• [Instructions to follow]:
Reproduce exactly the entries from the "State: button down" line to the end. Skip all pictures.

• [Records shown]:

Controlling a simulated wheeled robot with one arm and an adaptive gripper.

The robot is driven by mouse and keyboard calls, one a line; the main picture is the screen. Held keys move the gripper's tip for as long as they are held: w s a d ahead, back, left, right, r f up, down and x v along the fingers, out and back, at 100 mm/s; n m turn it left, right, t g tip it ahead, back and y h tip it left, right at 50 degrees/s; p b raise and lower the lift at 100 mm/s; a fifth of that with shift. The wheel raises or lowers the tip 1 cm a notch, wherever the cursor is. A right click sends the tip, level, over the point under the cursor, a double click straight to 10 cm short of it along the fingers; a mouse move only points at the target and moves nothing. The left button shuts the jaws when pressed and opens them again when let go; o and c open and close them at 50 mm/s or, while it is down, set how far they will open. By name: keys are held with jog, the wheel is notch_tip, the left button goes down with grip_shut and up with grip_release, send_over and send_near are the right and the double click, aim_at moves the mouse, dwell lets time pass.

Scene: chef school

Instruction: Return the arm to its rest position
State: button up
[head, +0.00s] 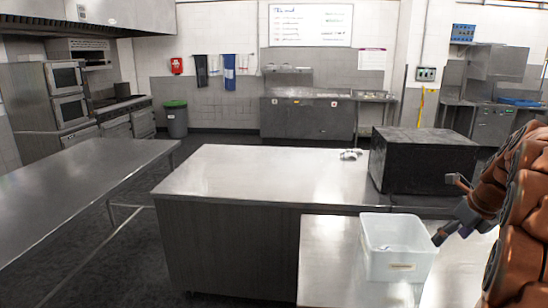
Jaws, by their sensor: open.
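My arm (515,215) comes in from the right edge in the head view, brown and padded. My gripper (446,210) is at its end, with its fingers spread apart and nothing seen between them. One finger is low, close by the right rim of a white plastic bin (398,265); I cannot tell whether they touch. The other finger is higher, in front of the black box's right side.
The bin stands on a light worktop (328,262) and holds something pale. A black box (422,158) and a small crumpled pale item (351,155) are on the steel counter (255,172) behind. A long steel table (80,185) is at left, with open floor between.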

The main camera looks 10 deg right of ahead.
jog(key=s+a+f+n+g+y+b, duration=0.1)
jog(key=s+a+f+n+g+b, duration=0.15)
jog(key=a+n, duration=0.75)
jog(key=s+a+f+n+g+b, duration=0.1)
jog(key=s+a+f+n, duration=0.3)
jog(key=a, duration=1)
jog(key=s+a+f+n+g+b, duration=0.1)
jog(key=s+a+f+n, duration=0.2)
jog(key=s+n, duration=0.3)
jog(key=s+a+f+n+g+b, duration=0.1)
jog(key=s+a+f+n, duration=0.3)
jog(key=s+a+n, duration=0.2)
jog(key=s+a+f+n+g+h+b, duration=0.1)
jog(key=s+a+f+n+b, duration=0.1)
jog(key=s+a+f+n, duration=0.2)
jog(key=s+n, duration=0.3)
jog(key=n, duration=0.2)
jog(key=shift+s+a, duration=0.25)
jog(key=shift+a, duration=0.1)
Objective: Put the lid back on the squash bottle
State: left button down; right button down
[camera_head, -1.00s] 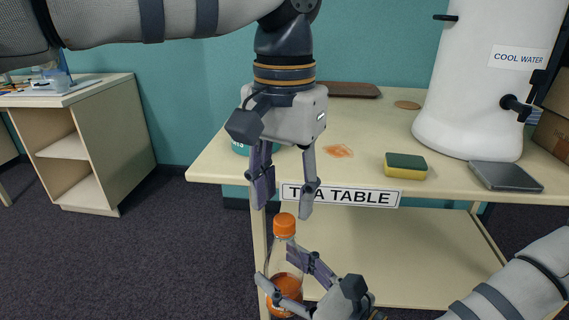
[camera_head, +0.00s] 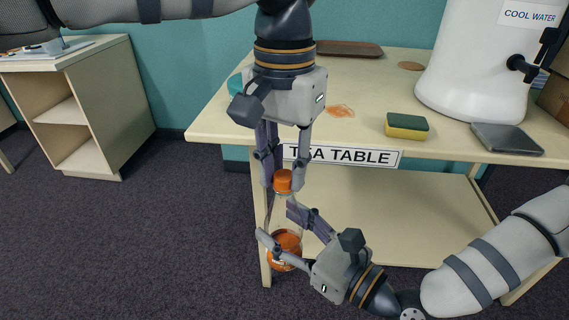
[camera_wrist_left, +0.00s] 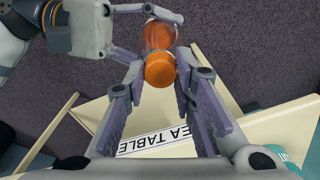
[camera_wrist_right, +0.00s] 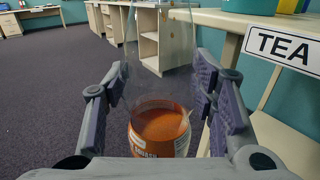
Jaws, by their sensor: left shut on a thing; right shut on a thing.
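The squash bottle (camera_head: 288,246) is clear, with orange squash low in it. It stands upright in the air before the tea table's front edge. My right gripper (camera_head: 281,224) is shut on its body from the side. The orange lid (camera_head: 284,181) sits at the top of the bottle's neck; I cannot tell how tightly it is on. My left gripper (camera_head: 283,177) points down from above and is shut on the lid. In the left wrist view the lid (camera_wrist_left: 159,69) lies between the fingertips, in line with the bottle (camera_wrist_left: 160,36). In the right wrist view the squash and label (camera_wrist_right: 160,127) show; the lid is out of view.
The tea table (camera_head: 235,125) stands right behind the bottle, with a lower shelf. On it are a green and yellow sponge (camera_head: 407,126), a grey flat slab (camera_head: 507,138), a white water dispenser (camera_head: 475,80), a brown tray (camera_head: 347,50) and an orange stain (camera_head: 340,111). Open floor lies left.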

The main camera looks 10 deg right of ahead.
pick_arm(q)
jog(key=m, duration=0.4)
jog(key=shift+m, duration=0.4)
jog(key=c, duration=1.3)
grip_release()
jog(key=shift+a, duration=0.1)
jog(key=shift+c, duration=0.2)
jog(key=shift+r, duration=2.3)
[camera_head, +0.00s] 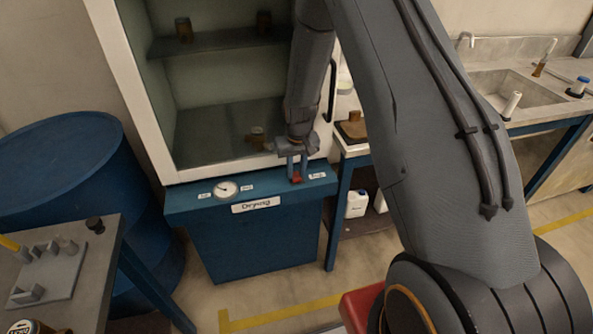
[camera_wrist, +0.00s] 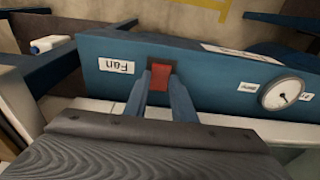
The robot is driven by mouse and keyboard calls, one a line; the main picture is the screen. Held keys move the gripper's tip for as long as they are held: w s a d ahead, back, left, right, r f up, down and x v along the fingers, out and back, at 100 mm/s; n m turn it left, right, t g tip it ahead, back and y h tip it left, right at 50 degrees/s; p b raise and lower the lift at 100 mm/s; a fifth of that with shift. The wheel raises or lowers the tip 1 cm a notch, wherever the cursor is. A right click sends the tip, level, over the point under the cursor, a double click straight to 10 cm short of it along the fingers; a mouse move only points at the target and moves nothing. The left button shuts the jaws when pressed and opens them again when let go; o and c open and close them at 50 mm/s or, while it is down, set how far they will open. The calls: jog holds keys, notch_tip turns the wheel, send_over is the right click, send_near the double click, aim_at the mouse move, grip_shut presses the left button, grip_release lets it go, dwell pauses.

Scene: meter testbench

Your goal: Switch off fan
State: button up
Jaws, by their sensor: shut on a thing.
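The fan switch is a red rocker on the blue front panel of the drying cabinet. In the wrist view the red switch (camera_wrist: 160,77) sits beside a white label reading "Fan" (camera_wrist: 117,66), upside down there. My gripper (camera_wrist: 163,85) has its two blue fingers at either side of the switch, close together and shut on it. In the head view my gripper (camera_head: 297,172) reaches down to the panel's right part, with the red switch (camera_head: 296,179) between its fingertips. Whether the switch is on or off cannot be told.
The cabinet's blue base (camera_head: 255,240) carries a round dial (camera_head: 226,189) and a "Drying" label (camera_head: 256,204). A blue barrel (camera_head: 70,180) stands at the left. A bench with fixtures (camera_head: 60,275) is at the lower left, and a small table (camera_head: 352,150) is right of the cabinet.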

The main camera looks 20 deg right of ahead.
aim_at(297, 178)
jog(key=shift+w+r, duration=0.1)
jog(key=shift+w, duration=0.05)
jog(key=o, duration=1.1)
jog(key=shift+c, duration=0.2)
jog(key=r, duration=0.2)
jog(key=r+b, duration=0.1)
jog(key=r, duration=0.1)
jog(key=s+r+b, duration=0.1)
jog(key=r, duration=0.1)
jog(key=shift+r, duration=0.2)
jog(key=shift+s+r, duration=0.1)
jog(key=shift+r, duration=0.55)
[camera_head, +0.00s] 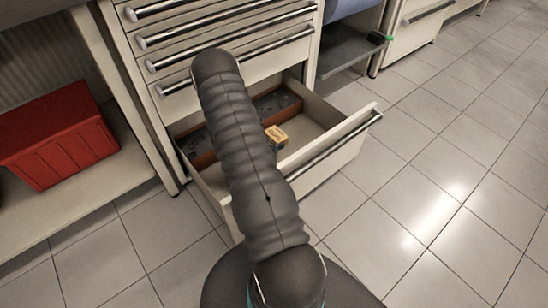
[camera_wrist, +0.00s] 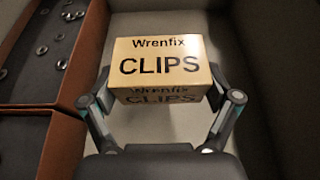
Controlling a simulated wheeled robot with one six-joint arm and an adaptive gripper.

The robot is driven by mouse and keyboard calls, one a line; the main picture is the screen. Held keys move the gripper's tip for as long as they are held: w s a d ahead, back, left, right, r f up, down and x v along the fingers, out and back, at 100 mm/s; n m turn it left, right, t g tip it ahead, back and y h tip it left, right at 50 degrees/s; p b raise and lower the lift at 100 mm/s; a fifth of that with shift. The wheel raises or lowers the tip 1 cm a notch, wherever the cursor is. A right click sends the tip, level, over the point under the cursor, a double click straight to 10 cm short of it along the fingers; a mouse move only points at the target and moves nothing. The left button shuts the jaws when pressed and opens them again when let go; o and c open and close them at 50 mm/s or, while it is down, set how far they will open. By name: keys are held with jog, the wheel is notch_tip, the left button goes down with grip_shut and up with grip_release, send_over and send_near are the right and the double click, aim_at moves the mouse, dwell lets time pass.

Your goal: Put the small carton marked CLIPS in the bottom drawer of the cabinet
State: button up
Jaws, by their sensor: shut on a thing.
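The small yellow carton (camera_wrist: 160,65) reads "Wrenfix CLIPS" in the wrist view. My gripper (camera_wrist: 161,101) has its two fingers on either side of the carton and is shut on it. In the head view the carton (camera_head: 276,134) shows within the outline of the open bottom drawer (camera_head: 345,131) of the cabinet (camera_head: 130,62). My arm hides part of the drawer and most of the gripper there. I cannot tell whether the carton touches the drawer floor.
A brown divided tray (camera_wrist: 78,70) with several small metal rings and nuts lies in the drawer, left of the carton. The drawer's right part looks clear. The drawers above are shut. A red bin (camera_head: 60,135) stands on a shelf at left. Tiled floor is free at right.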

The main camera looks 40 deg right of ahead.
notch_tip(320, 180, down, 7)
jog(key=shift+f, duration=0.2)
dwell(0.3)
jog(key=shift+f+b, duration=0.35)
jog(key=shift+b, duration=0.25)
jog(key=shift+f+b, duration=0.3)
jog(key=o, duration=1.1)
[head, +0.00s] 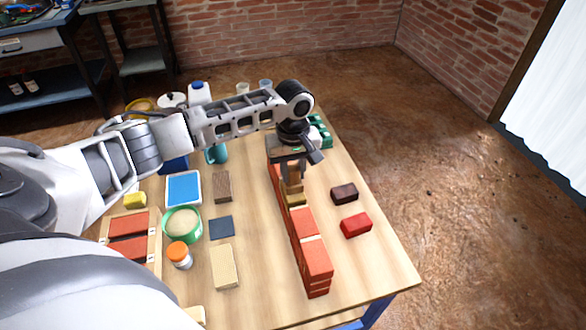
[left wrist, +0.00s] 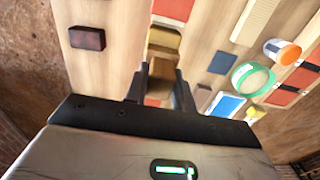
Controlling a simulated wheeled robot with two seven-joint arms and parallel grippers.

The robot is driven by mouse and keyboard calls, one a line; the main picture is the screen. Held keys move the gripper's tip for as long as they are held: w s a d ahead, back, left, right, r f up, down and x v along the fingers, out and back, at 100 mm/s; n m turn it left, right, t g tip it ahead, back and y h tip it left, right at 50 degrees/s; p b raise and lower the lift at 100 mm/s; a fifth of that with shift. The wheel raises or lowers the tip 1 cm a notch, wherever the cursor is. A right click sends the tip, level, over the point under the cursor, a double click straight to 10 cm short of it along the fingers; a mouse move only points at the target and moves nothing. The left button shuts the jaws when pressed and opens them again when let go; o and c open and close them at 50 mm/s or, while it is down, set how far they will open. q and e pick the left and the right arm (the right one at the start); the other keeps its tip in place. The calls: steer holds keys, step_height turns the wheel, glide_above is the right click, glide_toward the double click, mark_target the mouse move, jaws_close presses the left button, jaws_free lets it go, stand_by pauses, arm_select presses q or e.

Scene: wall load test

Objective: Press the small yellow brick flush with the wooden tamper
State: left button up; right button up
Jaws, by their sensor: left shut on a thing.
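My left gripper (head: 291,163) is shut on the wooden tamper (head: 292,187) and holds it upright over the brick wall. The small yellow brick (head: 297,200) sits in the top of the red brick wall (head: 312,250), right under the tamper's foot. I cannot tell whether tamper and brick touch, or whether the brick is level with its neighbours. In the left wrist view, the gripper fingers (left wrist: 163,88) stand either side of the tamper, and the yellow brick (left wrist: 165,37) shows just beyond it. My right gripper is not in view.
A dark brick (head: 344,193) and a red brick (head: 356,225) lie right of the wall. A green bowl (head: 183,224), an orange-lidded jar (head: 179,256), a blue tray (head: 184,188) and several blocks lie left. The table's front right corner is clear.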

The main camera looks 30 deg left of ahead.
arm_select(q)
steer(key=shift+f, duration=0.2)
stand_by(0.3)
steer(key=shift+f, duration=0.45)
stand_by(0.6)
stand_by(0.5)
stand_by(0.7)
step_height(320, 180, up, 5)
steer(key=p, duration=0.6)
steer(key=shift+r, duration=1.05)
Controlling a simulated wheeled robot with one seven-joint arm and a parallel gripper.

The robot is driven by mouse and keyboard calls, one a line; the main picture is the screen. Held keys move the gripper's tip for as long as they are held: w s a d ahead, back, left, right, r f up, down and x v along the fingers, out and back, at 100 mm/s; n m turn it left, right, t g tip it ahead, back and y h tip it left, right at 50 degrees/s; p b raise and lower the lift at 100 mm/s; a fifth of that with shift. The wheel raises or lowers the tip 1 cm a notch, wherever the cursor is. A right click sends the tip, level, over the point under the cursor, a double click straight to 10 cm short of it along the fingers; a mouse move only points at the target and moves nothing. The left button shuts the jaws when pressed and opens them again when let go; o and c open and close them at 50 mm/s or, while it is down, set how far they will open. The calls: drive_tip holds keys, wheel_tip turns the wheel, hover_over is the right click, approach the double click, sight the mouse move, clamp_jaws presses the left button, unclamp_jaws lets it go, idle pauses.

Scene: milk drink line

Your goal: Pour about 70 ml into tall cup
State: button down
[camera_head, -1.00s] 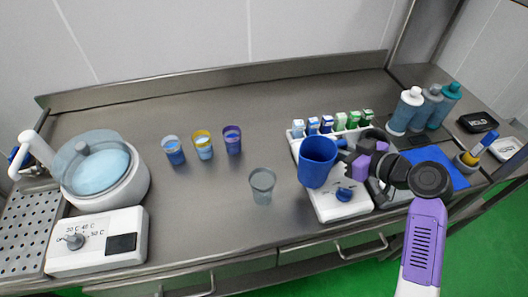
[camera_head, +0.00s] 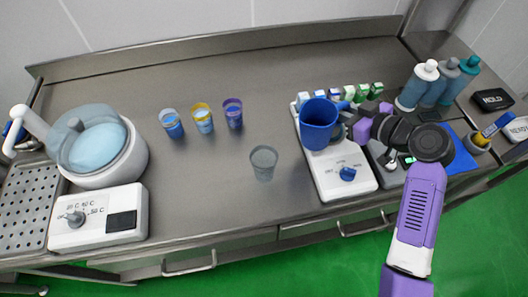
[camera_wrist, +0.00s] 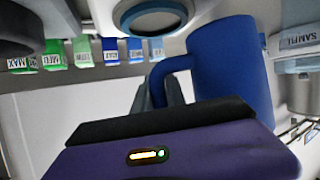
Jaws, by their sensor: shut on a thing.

• [Result of the exercise]:
State: button down
[camera_head, -1.00s] 
[camera_head, +0.00s] 
[camera_wrist, +0.00s] 
Jaws, by their sensor: shut on a thing.

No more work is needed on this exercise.